◆ **Records contained in a dataset**
* start *

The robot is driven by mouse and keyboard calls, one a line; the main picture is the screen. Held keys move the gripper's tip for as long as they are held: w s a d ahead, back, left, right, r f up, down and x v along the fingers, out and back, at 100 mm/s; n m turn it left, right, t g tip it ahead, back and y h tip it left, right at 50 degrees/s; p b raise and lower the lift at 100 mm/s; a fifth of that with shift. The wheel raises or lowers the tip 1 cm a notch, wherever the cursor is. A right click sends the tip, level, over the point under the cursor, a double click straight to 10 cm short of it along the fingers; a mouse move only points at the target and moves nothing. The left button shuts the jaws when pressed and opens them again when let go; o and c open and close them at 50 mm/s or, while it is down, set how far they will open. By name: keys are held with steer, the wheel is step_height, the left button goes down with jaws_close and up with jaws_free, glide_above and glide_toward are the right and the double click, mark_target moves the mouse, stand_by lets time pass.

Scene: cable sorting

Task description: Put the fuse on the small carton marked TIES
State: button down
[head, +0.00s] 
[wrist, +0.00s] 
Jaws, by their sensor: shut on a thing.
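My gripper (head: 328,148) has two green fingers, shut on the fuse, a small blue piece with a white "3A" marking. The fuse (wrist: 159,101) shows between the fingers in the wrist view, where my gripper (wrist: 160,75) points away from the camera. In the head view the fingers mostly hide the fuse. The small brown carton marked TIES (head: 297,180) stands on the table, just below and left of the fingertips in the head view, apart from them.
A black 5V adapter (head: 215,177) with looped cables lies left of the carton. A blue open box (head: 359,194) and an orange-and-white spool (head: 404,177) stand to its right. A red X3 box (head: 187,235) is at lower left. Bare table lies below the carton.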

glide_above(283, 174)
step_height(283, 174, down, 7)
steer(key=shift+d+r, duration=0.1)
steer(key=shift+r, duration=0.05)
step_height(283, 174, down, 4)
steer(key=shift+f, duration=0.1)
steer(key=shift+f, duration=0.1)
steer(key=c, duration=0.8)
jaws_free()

* end *
* start *

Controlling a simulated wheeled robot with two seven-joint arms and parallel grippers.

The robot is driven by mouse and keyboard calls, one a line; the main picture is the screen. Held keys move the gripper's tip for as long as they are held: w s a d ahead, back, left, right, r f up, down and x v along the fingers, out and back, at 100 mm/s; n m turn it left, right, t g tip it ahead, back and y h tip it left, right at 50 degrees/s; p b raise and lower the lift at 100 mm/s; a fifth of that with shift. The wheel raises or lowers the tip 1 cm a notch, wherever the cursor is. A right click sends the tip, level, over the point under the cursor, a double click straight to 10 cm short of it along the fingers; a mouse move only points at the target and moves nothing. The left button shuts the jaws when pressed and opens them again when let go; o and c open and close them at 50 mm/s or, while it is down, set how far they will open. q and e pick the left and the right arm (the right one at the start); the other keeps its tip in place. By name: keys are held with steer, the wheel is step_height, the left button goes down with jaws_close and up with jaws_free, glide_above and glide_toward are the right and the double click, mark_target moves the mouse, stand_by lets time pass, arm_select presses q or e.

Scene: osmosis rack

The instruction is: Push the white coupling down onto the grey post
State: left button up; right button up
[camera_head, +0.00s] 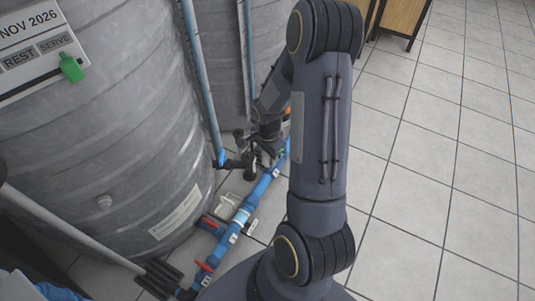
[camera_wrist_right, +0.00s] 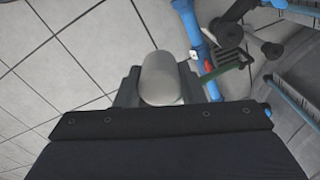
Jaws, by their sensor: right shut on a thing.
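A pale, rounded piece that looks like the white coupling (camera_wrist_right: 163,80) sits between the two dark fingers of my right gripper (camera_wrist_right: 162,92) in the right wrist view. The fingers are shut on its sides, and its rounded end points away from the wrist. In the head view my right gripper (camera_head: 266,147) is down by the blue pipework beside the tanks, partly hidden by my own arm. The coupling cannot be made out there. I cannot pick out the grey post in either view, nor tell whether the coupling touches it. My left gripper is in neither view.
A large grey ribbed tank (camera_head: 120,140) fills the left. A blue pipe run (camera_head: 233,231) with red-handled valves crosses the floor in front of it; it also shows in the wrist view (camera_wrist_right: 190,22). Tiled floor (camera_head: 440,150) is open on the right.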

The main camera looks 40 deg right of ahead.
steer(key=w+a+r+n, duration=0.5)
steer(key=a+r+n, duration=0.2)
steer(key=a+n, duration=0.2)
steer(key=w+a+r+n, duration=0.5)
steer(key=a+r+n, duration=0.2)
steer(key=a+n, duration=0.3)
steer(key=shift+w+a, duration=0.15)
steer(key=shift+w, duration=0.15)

* end *
* start *

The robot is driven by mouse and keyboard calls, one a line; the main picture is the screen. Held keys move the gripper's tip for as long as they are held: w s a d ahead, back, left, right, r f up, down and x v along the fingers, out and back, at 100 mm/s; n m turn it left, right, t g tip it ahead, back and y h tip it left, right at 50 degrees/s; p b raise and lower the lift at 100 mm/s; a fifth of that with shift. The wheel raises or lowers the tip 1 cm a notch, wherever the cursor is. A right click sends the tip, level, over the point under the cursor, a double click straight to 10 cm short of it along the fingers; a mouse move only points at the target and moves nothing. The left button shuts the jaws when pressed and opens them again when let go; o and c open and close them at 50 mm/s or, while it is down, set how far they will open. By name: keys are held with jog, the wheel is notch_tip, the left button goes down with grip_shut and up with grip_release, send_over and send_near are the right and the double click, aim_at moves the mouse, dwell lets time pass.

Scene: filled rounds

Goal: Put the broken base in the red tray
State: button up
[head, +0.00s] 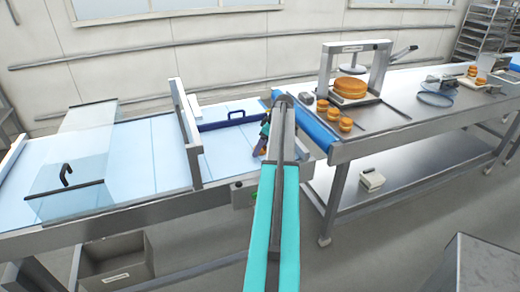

* end *

◆ **Work to do**
Pick out the lines that include the word "Scene" and write them out.

◆ **Response to the task**
Scene: cable sorting
Scene: osmosis rack
Scene: filled rounds

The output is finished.